Instruction: Reproduce the material word for word; the images stay out.

———

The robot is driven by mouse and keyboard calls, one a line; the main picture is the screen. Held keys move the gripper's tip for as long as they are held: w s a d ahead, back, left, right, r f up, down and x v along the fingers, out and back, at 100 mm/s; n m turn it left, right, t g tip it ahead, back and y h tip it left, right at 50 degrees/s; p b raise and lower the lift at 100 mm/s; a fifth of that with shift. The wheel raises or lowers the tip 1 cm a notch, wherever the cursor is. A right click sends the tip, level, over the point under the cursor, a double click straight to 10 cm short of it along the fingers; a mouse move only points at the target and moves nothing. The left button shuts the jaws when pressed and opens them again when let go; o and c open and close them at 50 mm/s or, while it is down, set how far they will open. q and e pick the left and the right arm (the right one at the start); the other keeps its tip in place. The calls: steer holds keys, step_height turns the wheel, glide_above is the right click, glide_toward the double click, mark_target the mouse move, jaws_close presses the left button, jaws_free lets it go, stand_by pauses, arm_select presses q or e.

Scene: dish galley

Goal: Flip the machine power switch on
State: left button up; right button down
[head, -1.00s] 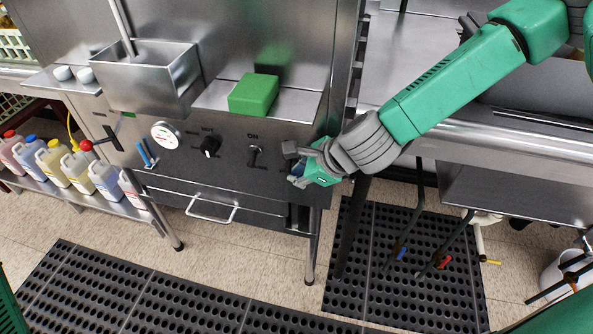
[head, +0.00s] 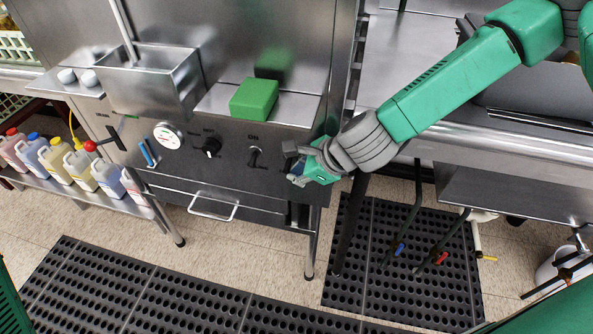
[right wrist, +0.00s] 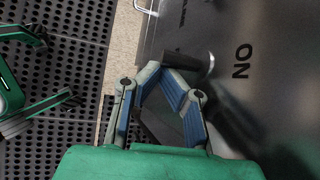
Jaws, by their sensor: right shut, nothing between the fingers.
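The power switch (head: 255,158) is a small dark lever on the dark front panel, under the ON label. In the head view, my right gripper (head: 291,160) is just right of it, fingers pointing left, shut and empty. In the right wrist view, the dark lever (right wrist: 192,62) lies right at the fingertips of my right gripper (right wrist: 168,76); I cannot tell whether they touch.
A black knob (head: 211,147) and a round gauge (head: 168,136) are left of the switch. A green block (head: 254,98) sits on the ledge above. A drawer handle (head: 213,208) sticks out below. Coloured jugs (head: 80,168) stand on the left shelf. Black mats (head: 190,297) cover the floor.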

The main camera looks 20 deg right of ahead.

———

Solution to the problem:
The robot is driven by mouse and keyboard calls, one a line; the main picture is the screen. Held keys move the gripper's tip for as long as they are held: w s a d ahead, back, left, right, r f up, down and x v along the fingers, out and back, at 100 mm/s; n m turn it left, right, t g tip it ahead, back and y h tip it left, right at 50 degrees/s; p b raise and lower the lift at 100 mm/s; a fifth of that with shift. The wheel raises or lowers the tip 1 cm a notch, wherever the cursor is. A right click sends the tip, level, over the point under the cursor, a double click straight to 10 cm short of it along the fingers; a mouse move only points at the target and moves nothing. The left button shuts the jaws when pressed and opens them again when let go; o and c open and close them at 50 mm/s or, while it is down, set how far they will open. q and e pick the left and the right arm (the right one at the start); the other keeps its tip in place. The calls: steer holds keys, step_height turns the wheel, glide_above is the right click, glide_toward the double click, mark_target the mouse move, jaws_close presses the left button, jaws_free lets it go, stand_by pauses, arm_select presses q or e.

Scene: dish galley

Goal: Flip the machine power switch on
State: left button up; right button down
[head, -1.00s] 
[head, +0.00s] 
[right wrist, +0.00s] 
Jaws, by their sensor: right shut, nothing between the fingers.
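The power switch (head: 255,158) is a small dark lever on the dark front panel, under the ON label. In the head view, my right gripper (head: 291,160) is just right of it, fingers pointing left, shut and empty. In the right wrist view, the dark lever (right wrist: 192,62) lies right at the fingertips of my right gripper (right wrist: 168,76); I cannot tell whether they touch.
A black knob (head: 211,147) and a round gauge (head: 168,136) are left of the switch. A green block (head: 254,98) sits on the ledge above. A drawer handle (head: 213,208) sticks out below. Coloured jugs (head: 80,168) stand on the left shelf. Black mats (head: 190,297) cover the floor.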

The main camera looks 20 deg right of ahead.

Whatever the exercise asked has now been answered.